====== Data supplied ======

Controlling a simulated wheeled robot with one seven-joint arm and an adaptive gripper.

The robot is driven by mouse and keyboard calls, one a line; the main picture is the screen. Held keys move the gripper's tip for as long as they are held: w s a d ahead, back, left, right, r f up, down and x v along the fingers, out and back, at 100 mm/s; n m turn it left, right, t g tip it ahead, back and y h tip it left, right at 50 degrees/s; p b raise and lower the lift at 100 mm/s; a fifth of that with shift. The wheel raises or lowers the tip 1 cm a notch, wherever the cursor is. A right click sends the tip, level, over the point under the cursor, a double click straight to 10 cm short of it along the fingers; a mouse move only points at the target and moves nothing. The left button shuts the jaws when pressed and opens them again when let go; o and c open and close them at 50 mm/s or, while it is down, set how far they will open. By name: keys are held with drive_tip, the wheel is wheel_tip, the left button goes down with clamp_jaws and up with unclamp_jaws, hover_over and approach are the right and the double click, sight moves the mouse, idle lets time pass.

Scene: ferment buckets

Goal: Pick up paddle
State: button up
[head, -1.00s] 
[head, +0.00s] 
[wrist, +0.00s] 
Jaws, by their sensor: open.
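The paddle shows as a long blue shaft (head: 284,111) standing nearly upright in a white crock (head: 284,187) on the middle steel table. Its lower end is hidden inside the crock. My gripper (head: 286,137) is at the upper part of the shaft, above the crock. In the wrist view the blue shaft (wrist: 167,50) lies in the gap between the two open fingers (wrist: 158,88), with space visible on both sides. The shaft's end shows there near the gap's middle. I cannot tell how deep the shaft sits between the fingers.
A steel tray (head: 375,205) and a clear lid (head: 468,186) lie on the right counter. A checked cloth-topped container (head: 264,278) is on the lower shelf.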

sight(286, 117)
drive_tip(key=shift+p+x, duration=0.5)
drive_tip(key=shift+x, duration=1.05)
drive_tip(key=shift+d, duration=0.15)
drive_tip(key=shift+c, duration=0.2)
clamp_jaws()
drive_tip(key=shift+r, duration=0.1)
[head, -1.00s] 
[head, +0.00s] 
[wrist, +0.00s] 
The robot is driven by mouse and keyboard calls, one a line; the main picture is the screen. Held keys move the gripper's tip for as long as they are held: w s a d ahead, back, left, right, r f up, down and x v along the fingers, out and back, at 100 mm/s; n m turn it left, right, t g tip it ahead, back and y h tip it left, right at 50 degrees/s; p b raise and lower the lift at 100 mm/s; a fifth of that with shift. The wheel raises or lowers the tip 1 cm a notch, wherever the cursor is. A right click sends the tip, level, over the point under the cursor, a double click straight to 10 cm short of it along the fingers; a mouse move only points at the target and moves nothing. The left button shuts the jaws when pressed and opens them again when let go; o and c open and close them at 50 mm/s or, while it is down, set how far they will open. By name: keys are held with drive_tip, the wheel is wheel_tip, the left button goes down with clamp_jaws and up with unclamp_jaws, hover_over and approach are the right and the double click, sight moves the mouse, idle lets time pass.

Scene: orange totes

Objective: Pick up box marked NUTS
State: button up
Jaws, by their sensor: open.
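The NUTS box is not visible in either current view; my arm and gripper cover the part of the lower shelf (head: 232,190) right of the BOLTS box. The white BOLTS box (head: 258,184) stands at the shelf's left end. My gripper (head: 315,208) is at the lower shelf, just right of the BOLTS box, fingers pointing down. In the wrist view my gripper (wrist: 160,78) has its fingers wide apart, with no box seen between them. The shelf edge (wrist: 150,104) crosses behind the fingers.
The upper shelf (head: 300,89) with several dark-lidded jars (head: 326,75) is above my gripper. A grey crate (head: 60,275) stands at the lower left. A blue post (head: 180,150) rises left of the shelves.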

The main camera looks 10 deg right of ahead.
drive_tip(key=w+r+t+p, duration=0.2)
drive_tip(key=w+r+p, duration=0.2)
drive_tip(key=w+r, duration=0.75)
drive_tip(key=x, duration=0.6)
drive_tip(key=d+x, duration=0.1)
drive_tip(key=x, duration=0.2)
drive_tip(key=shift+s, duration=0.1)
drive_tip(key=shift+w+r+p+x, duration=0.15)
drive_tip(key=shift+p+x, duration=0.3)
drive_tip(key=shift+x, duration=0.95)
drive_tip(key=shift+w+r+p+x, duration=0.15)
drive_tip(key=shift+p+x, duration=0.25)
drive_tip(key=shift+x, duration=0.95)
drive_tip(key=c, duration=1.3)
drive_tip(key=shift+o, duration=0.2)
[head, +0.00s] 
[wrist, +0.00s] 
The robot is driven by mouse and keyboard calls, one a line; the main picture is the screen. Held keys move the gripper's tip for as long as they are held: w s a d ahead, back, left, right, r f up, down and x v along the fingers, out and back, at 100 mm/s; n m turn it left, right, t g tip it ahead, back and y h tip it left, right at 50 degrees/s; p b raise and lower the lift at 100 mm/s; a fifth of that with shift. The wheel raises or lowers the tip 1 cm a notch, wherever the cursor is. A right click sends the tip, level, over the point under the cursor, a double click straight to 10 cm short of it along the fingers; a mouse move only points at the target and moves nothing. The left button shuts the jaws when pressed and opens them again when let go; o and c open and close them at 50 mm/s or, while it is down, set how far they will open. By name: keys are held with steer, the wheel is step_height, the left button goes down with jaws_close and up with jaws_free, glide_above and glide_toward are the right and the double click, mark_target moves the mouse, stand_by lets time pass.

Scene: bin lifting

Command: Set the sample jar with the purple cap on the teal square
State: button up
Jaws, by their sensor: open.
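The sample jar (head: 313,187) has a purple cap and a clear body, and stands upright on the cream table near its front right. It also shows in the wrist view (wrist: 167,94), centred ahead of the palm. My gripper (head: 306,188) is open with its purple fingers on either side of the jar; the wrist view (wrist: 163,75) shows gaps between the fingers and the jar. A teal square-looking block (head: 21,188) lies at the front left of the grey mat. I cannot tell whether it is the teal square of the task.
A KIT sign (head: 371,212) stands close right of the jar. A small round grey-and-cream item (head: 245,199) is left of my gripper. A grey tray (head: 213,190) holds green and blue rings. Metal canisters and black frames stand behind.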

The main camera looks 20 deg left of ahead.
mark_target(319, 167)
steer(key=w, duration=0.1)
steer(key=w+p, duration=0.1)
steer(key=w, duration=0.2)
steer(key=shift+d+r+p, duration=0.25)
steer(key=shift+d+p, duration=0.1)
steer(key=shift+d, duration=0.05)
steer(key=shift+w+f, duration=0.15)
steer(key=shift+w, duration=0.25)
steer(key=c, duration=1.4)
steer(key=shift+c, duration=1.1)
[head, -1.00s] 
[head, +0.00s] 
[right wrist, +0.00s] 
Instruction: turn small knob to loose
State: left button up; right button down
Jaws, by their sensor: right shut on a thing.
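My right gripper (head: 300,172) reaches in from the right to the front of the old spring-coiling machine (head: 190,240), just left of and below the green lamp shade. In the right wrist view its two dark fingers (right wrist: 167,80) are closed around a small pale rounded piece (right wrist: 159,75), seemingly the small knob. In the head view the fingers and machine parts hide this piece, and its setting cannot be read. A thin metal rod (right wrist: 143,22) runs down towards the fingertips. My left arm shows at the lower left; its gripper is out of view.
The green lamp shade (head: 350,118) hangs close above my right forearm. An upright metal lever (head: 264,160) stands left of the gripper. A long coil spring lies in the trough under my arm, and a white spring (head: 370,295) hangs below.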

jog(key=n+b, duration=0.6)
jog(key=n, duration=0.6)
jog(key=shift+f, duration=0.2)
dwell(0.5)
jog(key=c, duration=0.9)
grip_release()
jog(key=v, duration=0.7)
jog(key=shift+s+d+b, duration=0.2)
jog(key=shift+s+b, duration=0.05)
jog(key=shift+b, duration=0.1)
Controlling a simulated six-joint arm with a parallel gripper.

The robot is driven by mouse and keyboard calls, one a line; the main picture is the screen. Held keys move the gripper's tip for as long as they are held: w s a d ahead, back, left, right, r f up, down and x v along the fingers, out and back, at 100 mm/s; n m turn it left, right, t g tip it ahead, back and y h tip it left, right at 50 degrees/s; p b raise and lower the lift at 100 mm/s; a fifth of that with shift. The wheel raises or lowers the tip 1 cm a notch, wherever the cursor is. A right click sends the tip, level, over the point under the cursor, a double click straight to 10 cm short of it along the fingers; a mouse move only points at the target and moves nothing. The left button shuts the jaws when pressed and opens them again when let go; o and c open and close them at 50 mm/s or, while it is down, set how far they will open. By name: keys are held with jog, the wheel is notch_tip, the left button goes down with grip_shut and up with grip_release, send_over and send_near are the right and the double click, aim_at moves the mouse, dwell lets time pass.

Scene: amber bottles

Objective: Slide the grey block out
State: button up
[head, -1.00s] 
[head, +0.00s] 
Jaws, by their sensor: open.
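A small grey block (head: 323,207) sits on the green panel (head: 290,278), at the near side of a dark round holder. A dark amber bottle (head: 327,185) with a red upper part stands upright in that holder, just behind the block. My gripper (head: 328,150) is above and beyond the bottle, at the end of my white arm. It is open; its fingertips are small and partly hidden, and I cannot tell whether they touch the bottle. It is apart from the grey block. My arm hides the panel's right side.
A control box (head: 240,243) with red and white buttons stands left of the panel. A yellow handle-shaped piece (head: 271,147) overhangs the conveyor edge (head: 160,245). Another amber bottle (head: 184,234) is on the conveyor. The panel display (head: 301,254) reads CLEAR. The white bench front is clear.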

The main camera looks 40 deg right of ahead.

======

▸ Brief
Each line above that includes "Pick" should be shown.

▸ Exercise solution
Goal: Pick up paddle
Objective: Pick up box marked NUTS

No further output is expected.